外壁からの雨漏りの主な浸水経路としては、外壁のひび割れ、開口部、配管や配線などの貫通部分、バルコニーなどがあります。

 

住宅側面に該当する部位での雨漏りトラブルの背景にはいくつかの理由があるようです。

 

軒の出の長さや屋根の形状の違いによる雨掛かり1が、雨漏り発生のリスクを高めている主な原因です。特に軒の出が少ない家屋は、外壁側面の雨掛り量が多くなります。軒の出幅に関しては、60〜90cmが理想的な出幅となりますが、最近の建売り戸建住宅では、軒の出幅が15cmという家屋もよく見かけます。

 

軒の出の長さだけでなく、屋根の形状や勾配の違いでも、雨掛りの多い個所や範囲は変わります。つまり、軒や庇を十分に確保せず、複雑にデザインされた屋根や下屋を設けた住宅は、雨漏りトラブルに関係してくるということです。

 

外観を重視するあまりに、雨仕舞2への配慮や防水施工の品質確保が十分でない場合は、後に雨水が侵入して雨漏りが発生します。
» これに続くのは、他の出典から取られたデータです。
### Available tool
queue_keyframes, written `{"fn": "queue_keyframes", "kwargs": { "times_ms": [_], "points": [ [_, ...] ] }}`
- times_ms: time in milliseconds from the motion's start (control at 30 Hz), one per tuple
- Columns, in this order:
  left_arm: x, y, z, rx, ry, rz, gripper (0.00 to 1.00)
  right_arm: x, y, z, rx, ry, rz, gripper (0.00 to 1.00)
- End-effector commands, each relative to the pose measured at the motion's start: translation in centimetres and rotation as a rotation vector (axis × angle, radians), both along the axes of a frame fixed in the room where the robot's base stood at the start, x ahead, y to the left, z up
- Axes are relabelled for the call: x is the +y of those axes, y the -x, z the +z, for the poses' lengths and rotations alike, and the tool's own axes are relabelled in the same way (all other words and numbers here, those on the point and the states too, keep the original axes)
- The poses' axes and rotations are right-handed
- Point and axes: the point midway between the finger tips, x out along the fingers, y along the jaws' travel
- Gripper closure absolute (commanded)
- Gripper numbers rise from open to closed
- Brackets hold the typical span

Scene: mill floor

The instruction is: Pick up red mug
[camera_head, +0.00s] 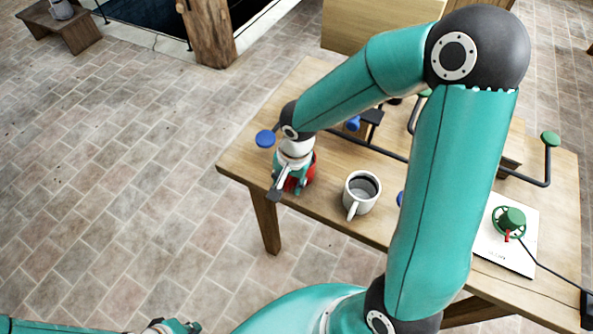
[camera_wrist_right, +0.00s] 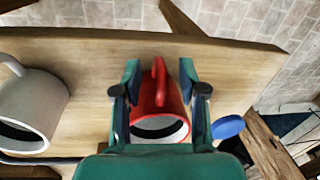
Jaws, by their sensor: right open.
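The red mug (camera_head: 311,172) stands near the left end of the wooden table, mostly hidden behind my right gripper (camera_head: 288,186) in the head view. In the right wrist view the red mug (camera_wrist_right: 158,112) sits between the two fingers of my right gripper (camera_wrist_right: 159,78), with its handle toward the table edge. The fingers are open, one on each side of the mug. My left gripper (camera_head: 176,326) is at the bottom left of the head view, away from the table and only partly visible; its jaw state is unclear.
A white mug (camera_head: 361,192) stands close to the red mug, also in the right wrist view (camera_wrist_right: 32,108). A blue round knob (camera_wrist_right: 228,127) is beside the right gripper. A rack with dark bars (camera_head: 375,148) lies behind. A white plate (camera_head: 505,255) bears a green valve.

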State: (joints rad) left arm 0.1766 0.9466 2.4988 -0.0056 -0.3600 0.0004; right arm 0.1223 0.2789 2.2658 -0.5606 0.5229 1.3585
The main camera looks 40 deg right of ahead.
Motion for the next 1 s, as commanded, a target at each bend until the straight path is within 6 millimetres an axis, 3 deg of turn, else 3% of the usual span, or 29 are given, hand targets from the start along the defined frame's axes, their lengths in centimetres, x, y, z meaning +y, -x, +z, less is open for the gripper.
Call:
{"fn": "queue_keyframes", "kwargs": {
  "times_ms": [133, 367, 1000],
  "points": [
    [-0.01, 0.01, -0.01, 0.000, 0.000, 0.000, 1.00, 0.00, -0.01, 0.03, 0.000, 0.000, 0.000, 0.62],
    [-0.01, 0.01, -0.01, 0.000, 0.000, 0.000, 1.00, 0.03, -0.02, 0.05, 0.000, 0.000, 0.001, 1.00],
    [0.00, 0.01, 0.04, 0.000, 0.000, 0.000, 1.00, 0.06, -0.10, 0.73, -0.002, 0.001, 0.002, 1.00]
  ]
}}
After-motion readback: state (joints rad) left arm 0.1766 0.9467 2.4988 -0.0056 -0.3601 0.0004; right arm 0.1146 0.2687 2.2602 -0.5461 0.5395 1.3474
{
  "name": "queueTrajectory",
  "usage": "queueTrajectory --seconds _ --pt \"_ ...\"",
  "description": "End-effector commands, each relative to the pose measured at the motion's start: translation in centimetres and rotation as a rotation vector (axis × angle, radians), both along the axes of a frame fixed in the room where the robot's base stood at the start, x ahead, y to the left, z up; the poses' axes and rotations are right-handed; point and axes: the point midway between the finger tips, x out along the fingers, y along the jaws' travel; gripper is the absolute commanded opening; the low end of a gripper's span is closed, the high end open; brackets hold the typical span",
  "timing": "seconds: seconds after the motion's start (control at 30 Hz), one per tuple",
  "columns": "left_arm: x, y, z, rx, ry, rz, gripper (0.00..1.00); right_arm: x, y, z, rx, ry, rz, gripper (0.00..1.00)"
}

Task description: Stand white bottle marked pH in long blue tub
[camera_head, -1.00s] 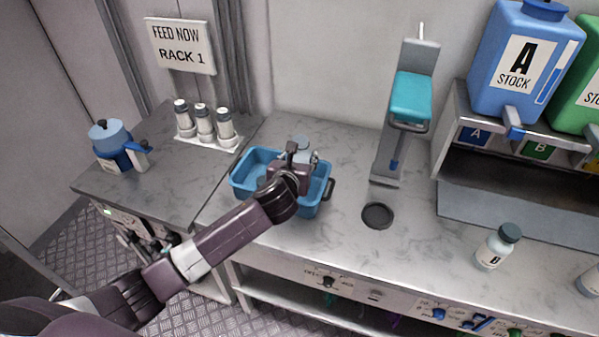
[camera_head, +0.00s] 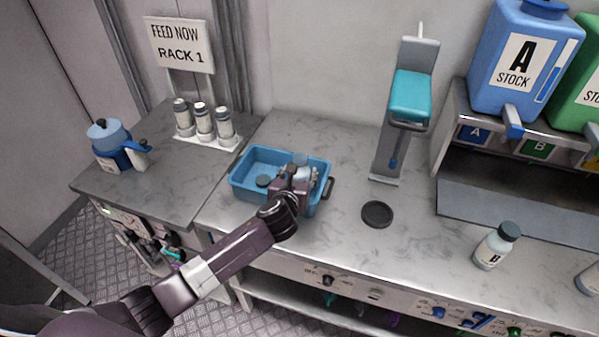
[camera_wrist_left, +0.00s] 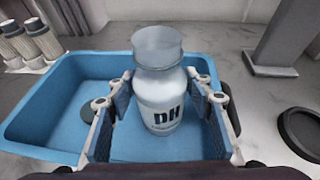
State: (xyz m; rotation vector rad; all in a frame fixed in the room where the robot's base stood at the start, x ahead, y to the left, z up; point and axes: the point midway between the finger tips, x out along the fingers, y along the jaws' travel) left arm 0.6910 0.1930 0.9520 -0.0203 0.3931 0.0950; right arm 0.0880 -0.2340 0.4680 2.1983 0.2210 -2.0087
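The white bottle marked pH (camera_wrist_left: 160,100), with a grey-blue cap, stands upright in the right part of the long blue tub (camera_wrist_left: 60,80). In the head view, the bottle's cap (camera_head: 300,158) shows above my left gripper (camera_head: 300,183), which hides most of its body. The blue tub (camera_head: 244,165) sits on the bench. In the left wrist view, my left gripper (camera_wrist_left: 160,88) has one finger on each side of the bottle, with narrow gaps between pads and bottle; it looks open. My right gripper is not in view.
A dark round disc (camera_head: 263,181) lies in the tub's left part. A black round pad (camera_head: 377,214) lies right of the tub, before a teal-topped stand (camera_head: 410,95). A white bottle marked B (camera_head: 495,248) stands farther right. Three bottles (camera_head: 204,120) stand at back left.

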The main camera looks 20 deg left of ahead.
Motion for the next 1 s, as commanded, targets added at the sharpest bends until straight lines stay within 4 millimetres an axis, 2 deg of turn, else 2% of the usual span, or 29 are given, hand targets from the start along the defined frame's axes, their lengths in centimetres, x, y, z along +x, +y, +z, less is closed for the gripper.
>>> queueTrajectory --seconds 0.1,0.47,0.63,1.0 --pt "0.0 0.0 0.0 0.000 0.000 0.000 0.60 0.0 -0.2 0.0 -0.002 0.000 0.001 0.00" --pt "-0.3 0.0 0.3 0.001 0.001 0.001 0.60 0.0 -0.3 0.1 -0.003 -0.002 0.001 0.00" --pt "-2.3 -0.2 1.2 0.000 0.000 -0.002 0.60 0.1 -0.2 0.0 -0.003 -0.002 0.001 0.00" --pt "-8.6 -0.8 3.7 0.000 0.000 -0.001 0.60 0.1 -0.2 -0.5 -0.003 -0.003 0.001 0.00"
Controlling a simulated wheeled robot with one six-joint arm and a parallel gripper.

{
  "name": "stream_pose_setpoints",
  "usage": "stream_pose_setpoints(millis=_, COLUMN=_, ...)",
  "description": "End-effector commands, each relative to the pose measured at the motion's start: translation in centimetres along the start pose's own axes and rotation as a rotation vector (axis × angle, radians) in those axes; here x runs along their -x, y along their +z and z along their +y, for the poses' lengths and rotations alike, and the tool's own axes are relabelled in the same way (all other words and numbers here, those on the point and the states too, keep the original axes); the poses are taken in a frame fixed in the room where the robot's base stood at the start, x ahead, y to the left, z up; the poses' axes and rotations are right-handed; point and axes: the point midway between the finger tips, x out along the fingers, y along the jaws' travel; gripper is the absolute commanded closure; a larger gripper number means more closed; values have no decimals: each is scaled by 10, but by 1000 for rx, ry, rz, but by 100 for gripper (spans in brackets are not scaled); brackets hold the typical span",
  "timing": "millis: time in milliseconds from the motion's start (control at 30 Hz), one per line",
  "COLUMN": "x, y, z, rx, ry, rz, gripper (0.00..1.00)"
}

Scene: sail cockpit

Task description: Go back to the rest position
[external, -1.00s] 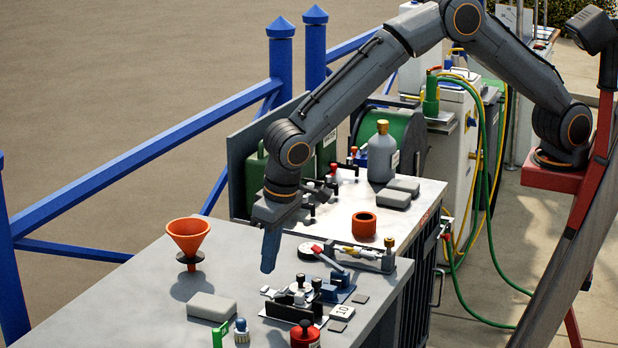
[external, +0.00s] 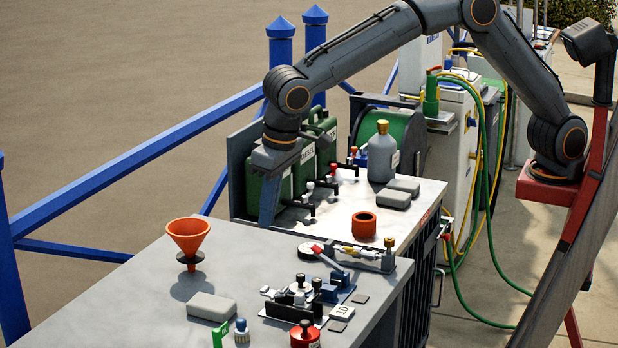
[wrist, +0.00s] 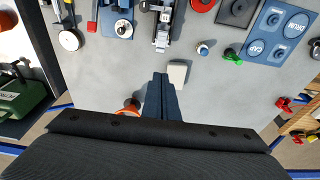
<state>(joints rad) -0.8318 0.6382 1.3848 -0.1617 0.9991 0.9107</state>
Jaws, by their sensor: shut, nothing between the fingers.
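My gripper (external: 268,222) hangs from my raised arm above the far end of the grey worktop (external: 130,290) in the external view. It points down, its fingers are together, and nothing is between them. The gripper is apart from everything on the worktop.
An orange funnel (external: 188,238) stands on the worktop left of my gripper. A clamp-like fixture (external: 300,300) and a red round part (external: 305,335) lie nearer the front. Green cans (external: 270,190) stand behind my gripper. A grey bottle (external: 381,155) and an orange ring (external: 364,226) stand to the right.

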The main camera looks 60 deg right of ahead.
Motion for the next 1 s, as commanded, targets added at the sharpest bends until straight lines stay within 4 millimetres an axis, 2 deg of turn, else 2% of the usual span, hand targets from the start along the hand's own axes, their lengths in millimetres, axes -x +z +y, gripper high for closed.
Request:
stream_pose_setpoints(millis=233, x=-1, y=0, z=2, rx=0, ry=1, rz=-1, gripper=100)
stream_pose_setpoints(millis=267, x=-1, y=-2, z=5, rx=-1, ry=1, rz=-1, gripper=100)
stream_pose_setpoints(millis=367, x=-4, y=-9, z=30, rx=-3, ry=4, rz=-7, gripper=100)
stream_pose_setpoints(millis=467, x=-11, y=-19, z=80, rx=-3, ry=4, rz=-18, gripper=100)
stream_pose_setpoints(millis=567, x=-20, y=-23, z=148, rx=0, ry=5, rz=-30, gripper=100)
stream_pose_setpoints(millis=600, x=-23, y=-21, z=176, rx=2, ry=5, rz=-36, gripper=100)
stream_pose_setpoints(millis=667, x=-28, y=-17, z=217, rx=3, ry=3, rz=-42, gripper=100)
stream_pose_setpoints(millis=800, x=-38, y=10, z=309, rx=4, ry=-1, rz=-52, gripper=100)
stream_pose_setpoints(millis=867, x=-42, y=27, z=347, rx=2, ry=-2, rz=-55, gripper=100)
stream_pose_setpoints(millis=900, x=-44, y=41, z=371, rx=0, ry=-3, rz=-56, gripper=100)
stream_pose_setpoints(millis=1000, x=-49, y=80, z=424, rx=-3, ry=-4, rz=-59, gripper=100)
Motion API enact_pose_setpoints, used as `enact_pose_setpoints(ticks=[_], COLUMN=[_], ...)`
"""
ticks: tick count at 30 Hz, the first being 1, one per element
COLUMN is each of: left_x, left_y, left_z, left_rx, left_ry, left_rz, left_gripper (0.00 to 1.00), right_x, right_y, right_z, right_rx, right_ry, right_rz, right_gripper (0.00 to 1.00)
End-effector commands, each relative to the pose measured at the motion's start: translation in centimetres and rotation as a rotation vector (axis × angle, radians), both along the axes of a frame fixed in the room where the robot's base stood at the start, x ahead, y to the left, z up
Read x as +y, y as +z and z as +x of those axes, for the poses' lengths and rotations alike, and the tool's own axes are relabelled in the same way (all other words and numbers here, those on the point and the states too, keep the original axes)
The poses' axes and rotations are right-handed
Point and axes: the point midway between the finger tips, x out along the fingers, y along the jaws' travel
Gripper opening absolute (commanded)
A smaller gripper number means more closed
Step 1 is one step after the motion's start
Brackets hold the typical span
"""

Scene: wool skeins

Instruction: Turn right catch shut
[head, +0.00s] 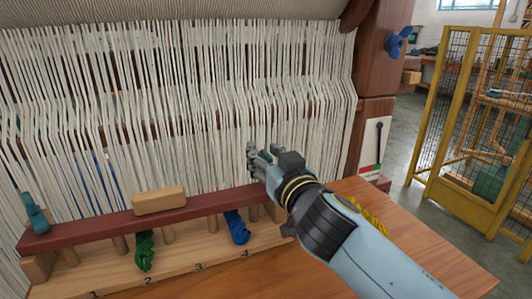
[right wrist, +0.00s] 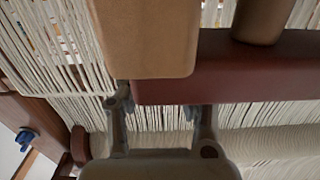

これらのトラブルを回避するためにも、設計から施工の段階で雨仕舞や施工の不具合などを未然に防ぐことが必要です。

 

 

※1 雨が降れば、常時濡れてしまう場所のことです。

※2 建築用語の1つで屋根や外壁、アルミサッシなどから雨水が住宅内部に浸入をしないようにすることです。